Die Europäische Union bleibe dabei, dass die Staatsdefizite reduziert und die Haushalte in Ordnung gebracht werden müssten. Nicht nur die Euro-Länder, auch Japan, Großbritannien und Russland hätten den Defizitabbau als wichtige Maßnahme gesehen. "Die Vereinigten Staaten von Amerika haben hier keinen Gegensatz aufgebaut", hob die Kanzlerin hervor. Vielmehr sei allen ihre Verantwortung für ein nachhaltiges Wachstum bewusst gewesen.
Heribert Dieter, Weltwirtschaftsexperte bei der Stiftung Wissenschaft und Politik in Berlin, fände ein Scheitern des Gipfels nicht beklagenswert: "Der Gipfel ist kein Fußballspiel, bei dem auf jeden Fall ein Ergebnis herauskommen muss", sagte Dieter dem Abendblatt. Ein global einheitlicher Finanzmarkt sei gar nicht unbedingt erforderlich, glaubt Dieter. "Es könnte für die Stabilität der Weltwirtschaft sogar besser sein, wenn jede Region für sich maßgeschneiderte Marktregeln entwickelt. Bei einem weltweit einheitlichen Finanzsystem breiten sich Krisen schnell aus, bei divergierenden Systemen bleiben Krisen regional begrenzt."

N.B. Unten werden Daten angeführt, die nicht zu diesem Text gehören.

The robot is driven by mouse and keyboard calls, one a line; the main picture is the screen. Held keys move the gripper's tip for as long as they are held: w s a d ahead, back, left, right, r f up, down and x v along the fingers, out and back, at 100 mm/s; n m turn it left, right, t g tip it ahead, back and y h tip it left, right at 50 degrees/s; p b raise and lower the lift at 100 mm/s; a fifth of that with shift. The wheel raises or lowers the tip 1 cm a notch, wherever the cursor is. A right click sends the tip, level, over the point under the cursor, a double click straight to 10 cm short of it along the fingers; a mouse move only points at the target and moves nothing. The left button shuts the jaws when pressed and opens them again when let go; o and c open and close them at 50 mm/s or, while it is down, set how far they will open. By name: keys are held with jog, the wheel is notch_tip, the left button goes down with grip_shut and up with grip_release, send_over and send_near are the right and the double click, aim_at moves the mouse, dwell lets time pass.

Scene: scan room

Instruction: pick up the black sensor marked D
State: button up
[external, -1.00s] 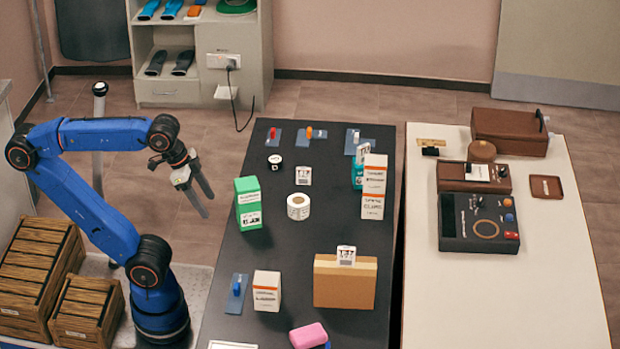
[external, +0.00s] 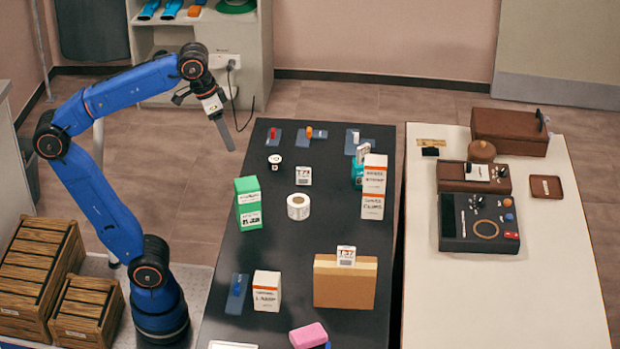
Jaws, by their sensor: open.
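A small round black piece with a white top (external: 274,163) stands on the dark table (external: 270,215), toward its far left; it may be the sensor, but its mark is too small to read as a D. My gripper (external: 221,133) is open and empty, its fingers pointing down, up and to the left of that piece and apart from it. One finger shows clearly; the other is mostly hidden.
A green box (external: 248,203), a white label roll (external: 298,206), a tall white box (external: 374,186) and a cardboard box (external: 345,284) stand on the dark table. Blue plates with coloured pegs line its far edge. A white table (external: 550,270) stands at right.

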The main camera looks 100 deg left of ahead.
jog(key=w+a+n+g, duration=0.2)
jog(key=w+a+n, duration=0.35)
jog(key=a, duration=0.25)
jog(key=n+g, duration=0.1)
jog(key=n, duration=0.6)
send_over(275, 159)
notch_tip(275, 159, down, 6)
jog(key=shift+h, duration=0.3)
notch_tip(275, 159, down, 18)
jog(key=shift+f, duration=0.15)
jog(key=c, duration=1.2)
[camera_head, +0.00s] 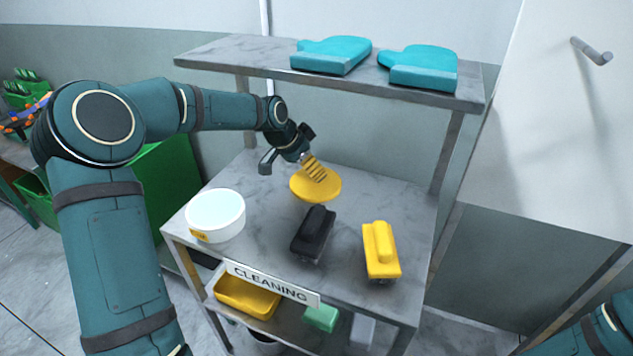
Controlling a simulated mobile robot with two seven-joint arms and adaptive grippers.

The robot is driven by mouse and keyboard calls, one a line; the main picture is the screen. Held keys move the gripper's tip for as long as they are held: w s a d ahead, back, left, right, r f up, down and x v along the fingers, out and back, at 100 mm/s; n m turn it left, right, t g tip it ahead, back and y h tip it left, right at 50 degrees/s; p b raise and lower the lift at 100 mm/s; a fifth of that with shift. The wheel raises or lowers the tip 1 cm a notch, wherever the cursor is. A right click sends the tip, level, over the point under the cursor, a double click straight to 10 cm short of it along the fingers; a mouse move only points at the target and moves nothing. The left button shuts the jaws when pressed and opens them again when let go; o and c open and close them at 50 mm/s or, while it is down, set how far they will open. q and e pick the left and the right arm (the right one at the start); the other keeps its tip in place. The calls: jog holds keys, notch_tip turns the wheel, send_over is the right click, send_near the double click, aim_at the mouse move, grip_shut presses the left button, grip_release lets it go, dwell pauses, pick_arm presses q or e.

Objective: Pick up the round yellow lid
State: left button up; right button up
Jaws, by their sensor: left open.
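The round yellow lid (315,190) is on the upper surface of the cart, right of the white tub. A yellow-and-black striped piece (314,168) stands up from its middle. My left gripper (288,150) is above and just left of the striped piece, its fingers spread apart. I cannot tell whether a finger touches the striped piece. My right arm shows only at the lower right corner; its gripper is out of view.
A white tub (216,214) stands at the front left of the cart top (345,290). A black brush (313,233) and a yellow brush (380,250) lie in front of the lid. A shelf (230,55) with two teal mitts (332,54) overhangs the back.

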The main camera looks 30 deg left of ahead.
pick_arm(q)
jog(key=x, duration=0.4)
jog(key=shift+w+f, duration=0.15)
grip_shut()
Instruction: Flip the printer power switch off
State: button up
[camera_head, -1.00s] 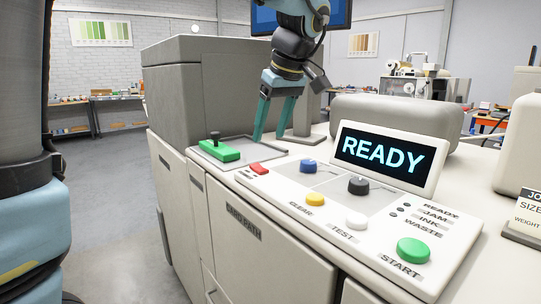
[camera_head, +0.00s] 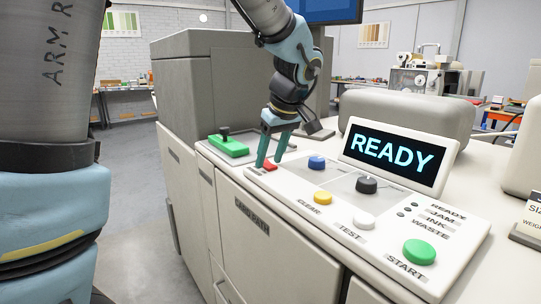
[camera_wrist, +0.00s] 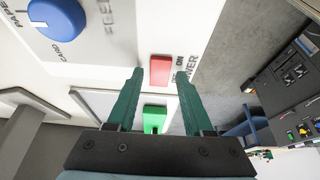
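The power switch is a small red rocker (camera_head: 270,166) at the left end of the printer's white control panel (camera_head: 330,207). In the wrist view the red switch (camera_wrist: 160,70) lies beside a partly hidden POWER label with ON readable. My gripper (camera_head: 267,165) is over the switch, pointing down, with its green fingers apart. In the wrist view the gripper's fingertips (camera_wrist: 160,73) frame the switch, one on each side, with gaps visible. I cannot tell whether the fingers touch the panel. The display (camera_head: 391,157) reads READY.
A green block (camera_head: 228,147) with a black lever stands left of the switch. Blue (camera_head: 317,162), black (camera_head: 367,184), yellow (camera_head: 322,198), white (camera_head: 364,222) and green (camera_head: 419,252) controls sit to the right. A grey housing (camera_head: 184,95) rises behind at the left.

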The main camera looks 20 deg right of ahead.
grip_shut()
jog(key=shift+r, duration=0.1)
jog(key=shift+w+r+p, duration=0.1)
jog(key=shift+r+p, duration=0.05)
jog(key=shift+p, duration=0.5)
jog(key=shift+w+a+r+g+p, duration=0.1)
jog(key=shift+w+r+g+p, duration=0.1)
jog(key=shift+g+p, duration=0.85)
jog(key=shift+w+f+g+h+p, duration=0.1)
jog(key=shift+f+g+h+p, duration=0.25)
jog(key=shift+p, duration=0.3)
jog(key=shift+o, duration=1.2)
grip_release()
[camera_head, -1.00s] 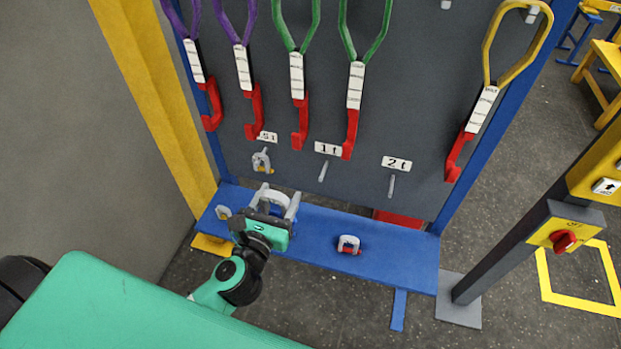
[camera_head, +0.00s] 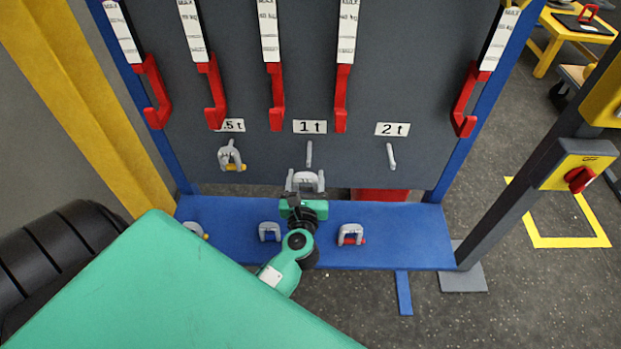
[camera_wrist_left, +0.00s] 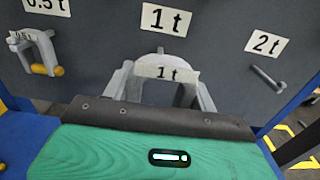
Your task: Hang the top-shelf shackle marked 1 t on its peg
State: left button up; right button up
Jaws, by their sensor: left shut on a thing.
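My left gripper (camera_head: 303,201) is shut on a grey shackle (camera_head: 306,181) marked 1 t. It holds the shackle up in front of the board, above the blue shelf (camera_head: 330,252). In the left wrist view the shackle (camera_wrist_left: 165,77) stands upright with its arch on top, and the gripper hides its lower part. The 1 t peg (camera_head: 309,153) sticks out under the 1 t label (camera_head: 310,127), above the shackle in the head view and apart from it. In the wrist view the shackle's arch largely hides that peg. My right gripper is not in view.
A shackle hangs at the 0.5 t label (camera_head: 229,155). The 2 t peg (camera_head: 391,156) is bare. Other shackles lie on the shelf, one left (camera_head: 269,232) and one right (camera_head: 350,235) of my arm. Red hooks (camera_head: 275,97) hang above the labels.

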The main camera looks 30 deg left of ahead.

Auf dem Gipfel kann US-Präsident Barack Obama möglicherweise mit einem innenpolitischen Erfolg punkten. Der amerikanische Kongress hat sich gerade auf einen gemeinsamen Gesetzentwurf für eine umfassende Finanzreform verständigt. Der Entwurf sieht schärfere Kontrollen für Finanzinstitute, mehr Macht für Kontrolleure und größeren Schutz für Verbraucher vor. Der Eigenhandel der Banken wird eingeschränkt, der Handel mit komplexen Finanzinstrumenten schärferen Regeln unterworfen. Die Regierung erhält zudem neue Vollmachten, kollabierende Finanzinstitutionen zu übernehmen und abzuwickeln. Die Übereinkunft im Kongress, die beide Kammern durch ihr Votum noch absegnen müssen, gilt als Sieg für Obama. Er hatte vorgegeben, das Gesetz bis zum Unabhängigkeitstag am 4. Juli unterschreiben zu wollen.
Europäische Politiker beobachten dagegen mit Sorgen das wachsende Staatsdefizit der USA und die hohen Schulden der eigenen Mitgliedsländer. Aus diesem Grund sprach sich Angela Merkel bereits vor der Konferenz gegen mehr Konjunkturhilfen aus. Die italienische Zeitung "La Repubblica" taufte die Bundeskanzlerin daraufhin "die Spielverderberin des G20-Gipfels".